Just finished my freehand mirror alphabet, It can be written in both directions...
a cipher as "language"
˥˧I˧I˨I˨*˥꜌˥˧˥꜖*˥꜖˥꜖˥꜊*˥˧I꜔I˥-˥꜌I˨-
˥꜖˥˧˥꜖*˥˨I˩˥꜌˥꜊*ʭ˦˥꜌˥꜌ ˥˧a˥˧˥꜖-ʭ˦˥꜌-I꜔I˥-˥꜌I˨-ʕʖ<> ˥˨˥꜖˥꜖˥꜊*˥꜖˥꜔-˥꜌I˨-I꜔I˥-˥˧˥꜖˥꜔ ꜑˦ʭ꜈˥꜖˥꜒*I˩˥꜌˥꜊*˥꜊˥꜖-˥꜌I꜖-I꜔I˥-˥˨˥꜌˥˧˥꜖*ʕʖ<>
hmm, It's a lot easier to read in a fixed width font and prettier when I can format the words into blocks, but this says something along the lines of:
my name is (omitted)
I think that a cipher is interesting as a language
This was a fun little project I did because of my constant world building efforts.
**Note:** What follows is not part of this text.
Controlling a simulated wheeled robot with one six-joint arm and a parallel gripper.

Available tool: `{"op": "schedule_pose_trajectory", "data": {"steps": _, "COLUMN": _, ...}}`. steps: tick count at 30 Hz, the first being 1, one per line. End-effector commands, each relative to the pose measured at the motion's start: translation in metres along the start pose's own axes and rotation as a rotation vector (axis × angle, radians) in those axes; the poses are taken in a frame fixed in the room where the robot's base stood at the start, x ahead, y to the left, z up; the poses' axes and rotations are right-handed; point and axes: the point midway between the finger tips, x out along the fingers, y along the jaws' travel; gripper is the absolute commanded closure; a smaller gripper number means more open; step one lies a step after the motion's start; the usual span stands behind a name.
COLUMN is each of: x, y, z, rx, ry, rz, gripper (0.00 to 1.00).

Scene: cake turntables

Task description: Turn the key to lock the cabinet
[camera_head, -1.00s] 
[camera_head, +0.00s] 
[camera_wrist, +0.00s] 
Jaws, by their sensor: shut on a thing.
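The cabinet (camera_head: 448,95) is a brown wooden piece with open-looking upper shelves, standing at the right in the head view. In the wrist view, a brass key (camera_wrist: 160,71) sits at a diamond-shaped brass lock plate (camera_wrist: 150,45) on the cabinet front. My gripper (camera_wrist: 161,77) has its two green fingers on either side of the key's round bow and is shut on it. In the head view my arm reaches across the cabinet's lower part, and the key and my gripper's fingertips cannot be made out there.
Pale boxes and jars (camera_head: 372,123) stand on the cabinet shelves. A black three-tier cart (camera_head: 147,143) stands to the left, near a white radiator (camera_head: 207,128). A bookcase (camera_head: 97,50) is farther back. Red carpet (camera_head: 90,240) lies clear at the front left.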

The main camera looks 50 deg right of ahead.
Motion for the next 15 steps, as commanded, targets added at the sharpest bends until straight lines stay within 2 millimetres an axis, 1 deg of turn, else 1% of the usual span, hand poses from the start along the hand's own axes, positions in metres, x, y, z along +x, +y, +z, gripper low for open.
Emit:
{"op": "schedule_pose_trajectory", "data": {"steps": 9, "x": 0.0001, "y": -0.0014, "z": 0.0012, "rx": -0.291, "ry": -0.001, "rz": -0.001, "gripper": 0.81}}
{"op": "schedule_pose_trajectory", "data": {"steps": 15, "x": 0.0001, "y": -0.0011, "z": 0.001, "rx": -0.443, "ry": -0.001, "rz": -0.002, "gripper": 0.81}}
I reached the point where the culture I had would benefit from having a written language, and I wanted something that could be spoken, followed consistent rules, gave some impression of the ideology of the peoples behind its development and looked good.
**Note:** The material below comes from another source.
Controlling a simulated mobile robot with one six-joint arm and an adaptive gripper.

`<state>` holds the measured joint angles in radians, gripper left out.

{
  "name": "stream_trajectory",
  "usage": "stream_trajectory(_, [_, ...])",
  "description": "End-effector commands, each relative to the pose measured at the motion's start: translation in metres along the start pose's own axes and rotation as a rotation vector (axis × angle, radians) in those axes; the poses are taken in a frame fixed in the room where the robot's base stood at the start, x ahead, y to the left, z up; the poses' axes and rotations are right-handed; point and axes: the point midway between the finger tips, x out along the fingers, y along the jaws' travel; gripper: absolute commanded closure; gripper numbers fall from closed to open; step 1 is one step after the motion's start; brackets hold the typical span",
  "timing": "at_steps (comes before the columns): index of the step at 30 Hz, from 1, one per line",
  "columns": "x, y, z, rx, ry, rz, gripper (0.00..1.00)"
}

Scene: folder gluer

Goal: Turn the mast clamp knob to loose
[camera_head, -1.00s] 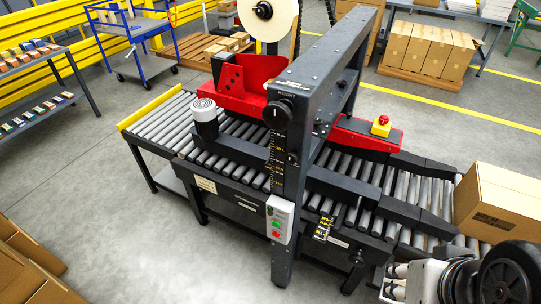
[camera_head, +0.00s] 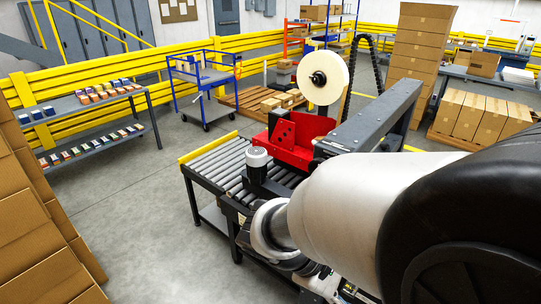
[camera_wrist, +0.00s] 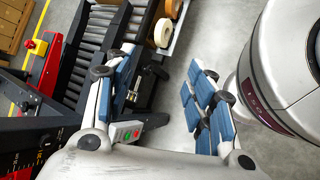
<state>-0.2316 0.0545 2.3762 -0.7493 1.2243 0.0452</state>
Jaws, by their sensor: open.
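The folder gluer's mast (camera_head: 375,112) stands behind my arm in the head view. My arm covers the mast's front face, so the clamp knob is hidden there. In the wrist view a dark part of the mast with a red and white scale (camera_wrist: 22,163) shows at the lower left, but I cannot make out the clamp knob or its setting. My gripper (camera_wrist: 160,65) is open and empty, its blue-padded fingers apart. It is over the side of the machine and the floor, touching nothing that I can see.
A control box with green and red buttons (camera_wrist: 128,132) sits by the left finger. A tape roll (camera_wrist: 163,32) and conveyor rollers (camera_wrist: 92,45) lie beyond. In the head view, stacked cartons (camera_head: 35,225) stand at left; the floor (camera_head: 150,190) between them and the conveyor is clear.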

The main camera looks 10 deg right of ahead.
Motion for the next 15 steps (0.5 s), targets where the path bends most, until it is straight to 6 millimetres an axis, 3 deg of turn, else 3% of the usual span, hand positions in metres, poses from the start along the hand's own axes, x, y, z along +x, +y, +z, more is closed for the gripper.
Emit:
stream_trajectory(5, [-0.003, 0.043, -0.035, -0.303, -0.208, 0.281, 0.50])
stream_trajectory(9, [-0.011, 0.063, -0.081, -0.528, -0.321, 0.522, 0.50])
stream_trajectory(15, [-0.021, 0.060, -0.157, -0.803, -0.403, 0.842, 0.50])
it's something of a pain in the ass to speak, actually, and I can't really write down a phonetic version because some of the symbols translate into body language rather than spoken word. literally translated from the spoken words only, the above reads: "*name* think cipher interest language" which sounds dumb.
thankfully It no longer takes me five minutes a word because I built a nifty python "translator" that does all the heavy lifting.
I'm proud of it because of the way you can achieve bluntness, vagueness and poetry with ease; the tone is super obvious and malleable.